## What the task asks
Show each line from the listing that includes the word "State".

## Input material
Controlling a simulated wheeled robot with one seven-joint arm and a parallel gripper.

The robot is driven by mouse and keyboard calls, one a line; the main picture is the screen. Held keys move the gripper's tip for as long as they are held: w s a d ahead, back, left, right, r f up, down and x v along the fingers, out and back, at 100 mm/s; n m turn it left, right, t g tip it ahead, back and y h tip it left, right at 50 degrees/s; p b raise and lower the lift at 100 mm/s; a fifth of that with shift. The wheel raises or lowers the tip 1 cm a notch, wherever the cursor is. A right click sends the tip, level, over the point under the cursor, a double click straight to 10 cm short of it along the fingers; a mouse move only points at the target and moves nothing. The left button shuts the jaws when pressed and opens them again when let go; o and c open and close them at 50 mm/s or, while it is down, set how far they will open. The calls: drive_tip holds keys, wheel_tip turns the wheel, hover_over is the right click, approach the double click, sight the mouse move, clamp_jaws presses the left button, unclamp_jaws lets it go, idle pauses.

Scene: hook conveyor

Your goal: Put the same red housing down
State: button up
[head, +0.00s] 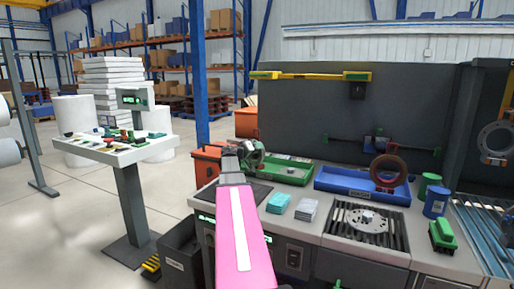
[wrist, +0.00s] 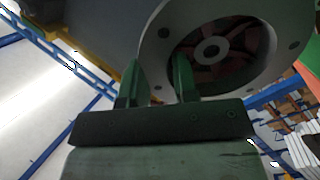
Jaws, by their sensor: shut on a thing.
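My gripper (wrist: 157,76) is shut on the rim of a round housing (wrist: 268,40). In the wrist view the housing has a grey flange with bolt holes, and dark reddish parts with a grey hub inside. One green finger is outside the rim and the other is at its inner opening. In the head view my gripper (head: 246,153) is above the left end of the workbench (head: 322,228), and my arm hides much of the housing. A separate reddish-brown ring (head: 376,177) stands upright in the blue tray (head: 335,181).
A green tray (head: 293,173) lies right of my gripper. Teal (head: 278,203) and grey packets (head: 306,210) lie in front of it. A slatted grille (head: 388,233), green and blue cans (head: 436,203) and a green brush (head: 442,235) are to the right. A white side table (head: 120,155) holds small parts.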

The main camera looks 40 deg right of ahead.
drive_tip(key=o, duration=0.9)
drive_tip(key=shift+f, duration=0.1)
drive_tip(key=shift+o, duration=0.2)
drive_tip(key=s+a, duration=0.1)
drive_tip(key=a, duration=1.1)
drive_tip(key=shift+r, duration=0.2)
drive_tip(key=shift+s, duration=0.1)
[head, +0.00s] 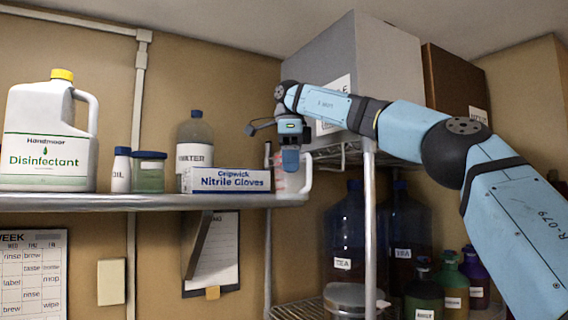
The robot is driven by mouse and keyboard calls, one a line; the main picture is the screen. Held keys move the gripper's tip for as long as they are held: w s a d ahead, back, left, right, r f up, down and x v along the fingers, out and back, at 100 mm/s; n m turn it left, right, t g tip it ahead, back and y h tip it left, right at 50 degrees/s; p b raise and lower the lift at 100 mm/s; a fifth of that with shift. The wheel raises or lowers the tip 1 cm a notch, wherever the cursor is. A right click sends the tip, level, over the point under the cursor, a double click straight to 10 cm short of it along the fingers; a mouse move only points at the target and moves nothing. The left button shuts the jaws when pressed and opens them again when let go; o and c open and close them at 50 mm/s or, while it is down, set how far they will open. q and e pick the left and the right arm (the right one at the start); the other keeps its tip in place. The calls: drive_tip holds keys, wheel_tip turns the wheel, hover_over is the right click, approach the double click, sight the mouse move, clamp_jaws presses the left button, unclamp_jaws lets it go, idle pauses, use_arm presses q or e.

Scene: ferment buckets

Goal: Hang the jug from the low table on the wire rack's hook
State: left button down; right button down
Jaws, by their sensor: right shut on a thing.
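My right gripper (290,162) reaches in from the right and points down, shut on a pale jug (305,182). The jug has a white handle on its right side and faint reddish marks. It is held upright beside the right end of the wall shelf, near the wire rack (369,230). The gripper hides much of the jug, and I cannot tell if it touches the rack. The rack's hook cannot be made out. The low table and my left gripper are not in view.
The metal shelf (140,203) holds a disinfectant jug (48,140), a water bottle (195,145), small jars and a gloves box (228,181). The rack carries a big grey box (385,65) on top and large dark bottles (343,245) below. A clipboard (212,250) hangs under the shelf.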

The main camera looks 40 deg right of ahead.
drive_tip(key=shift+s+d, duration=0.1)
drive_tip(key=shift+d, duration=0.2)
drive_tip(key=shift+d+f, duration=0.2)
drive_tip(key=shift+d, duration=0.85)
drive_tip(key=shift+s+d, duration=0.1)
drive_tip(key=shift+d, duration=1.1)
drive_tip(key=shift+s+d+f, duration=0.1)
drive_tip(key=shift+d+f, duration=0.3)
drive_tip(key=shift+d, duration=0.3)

## Exercise result
State: button up
State: left button down; right button down

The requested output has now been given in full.